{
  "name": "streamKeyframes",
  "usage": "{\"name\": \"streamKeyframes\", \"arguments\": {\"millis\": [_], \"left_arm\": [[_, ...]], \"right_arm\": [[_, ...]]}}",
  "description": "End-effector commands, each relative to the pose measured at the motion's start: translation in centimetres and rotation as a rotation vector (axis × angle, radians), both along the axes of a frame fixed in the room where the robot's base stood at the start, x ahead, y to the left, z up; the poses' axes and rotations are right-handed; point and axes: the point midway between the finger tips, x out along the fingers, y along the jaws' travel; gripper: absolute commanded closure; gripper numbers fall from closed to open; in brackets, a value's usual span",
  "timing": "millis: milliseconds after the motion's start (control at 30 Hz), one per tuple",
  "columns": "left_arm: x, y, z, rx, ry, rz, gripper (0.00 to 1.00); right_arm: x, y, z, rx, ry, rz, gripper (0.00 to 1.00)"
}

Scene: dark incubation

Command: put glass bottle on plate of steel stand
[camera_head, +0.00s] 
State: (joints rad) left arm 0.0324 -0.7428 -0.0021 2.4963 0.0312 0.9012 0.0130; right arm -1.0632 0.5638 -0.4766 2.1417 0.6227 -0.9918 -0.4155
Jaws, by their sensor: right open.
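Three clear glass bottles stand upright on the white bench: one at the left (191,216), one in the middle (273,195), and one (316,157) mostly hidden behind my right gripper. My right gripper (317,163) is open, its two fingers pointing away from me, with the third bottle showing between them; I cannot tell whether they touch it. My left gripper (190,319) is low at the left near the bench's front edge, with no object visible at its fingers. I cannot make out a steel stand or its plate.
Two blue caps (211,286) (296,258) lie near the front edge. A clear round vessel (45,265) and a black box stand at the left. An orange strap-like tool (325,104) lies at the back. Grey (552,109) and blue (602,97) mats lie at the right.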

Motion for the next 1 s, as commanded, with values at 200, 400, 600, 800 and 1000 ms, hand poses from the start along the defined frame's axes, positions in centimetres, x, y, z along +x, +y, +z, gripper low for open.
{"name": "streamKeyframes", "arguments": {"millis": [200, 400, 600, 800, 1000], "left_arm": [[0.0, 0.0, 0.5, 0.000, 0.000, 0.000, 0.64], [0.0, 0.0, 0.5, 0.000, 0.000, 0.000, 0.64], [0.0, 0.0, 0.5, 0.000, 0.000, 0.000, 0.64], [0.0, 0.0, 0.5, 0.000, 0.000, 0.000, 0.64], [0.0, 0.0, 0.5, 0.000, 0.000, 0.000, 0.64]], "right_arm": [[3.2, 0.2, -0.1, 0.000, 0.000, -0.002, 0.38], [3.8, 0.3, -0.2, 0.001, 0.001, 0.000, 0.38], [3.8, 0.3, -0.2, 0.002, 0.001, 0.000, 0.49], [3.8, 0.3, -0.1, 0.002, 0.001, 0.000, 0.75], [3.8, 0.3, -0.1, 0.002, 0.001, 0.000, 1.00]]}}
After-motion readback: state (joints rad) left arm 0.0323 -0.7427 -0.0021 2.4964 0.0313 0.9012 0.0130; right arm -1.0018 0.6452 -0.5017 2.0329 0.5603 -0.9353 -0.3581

※ ※ ※

§ Work to complete
Can you give every line above again, exactly as written?

§ Task response
{
  "name": "streamKeyframes",
  "usage": "{\"name\": \"streamKeyframes\", \"arguments\": {\"millis\": [_], \"left_arm\": [[_, ...]], \"right_arm\": [[_, ...]]}}",
  "description": "End-effector commands, each relative to the pose measured at the motion's start: translation in centimetres and rotation as a rotation vector (axis × angle, radians), both along the axes of a frame fixed in the room where the robot's base stood at the start, x ahead, y to the left, z up; the poses' axes and rotations are right-handed; point and axes: the point midway between the finger tips, x out along the fingers, y along the jaws' travel; gripper: absolute commanded closure; gripper numbers fall from closed to open; in brackets, a value's usual span",
  "timing": "millis: milliseconds after the motion's start (control at 30 Hz), one per tuple",
  "columns": "left_arm: x, y, z, rx, ry, rz, gripper (0.00 to 1.00); right_arm: x, y, z, rx, ry, rz, gripper (0.00 to 1.00)"
}

Scene: dark incubation

Command: put glass bottle on plate of steel stand
[camera_head, +0.00s] 
State: (joints rad) left arm 0.0324 -0.7428 -0.0021 2.4963 0.0312 0.9012 0.0130; right arm -1.0632 0.5638 -0.4766 2.1417 0.6227 -0.9918 -0.4155
Jaws, by their sensor: right open.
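Three clear glass bottles stand upright on the white bench: one at the left (191,216), one in the middle (273,195), and one (316,157) mostly hidden behind my right gripper. My right gripper (317,163) is open, its two fingers pointing away from me, with the third bottle showing between them; I cannot tell whether they touch it. My left gripper (190,319) is low at the left near the bench's front edge, with no object visible at its fingers. I cannot make out a steel stand or its plate.
Two blue caps (211,286) (296,258) lie near the front edge. A clear round vessel (45,265) and a black box stand at the left. An orange strap-like tool (325,104) lies at the back. Grey (552,109) and blue (602,97) mats lie at the right.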

Motion for the next 1 s, as commanded, with values at 200, 400, 600, 800 and 1000 ms, hand poses from the start along the defined frame's axes, positions in centimetres, x, y, z along +x, +y, +z, gripper low for open.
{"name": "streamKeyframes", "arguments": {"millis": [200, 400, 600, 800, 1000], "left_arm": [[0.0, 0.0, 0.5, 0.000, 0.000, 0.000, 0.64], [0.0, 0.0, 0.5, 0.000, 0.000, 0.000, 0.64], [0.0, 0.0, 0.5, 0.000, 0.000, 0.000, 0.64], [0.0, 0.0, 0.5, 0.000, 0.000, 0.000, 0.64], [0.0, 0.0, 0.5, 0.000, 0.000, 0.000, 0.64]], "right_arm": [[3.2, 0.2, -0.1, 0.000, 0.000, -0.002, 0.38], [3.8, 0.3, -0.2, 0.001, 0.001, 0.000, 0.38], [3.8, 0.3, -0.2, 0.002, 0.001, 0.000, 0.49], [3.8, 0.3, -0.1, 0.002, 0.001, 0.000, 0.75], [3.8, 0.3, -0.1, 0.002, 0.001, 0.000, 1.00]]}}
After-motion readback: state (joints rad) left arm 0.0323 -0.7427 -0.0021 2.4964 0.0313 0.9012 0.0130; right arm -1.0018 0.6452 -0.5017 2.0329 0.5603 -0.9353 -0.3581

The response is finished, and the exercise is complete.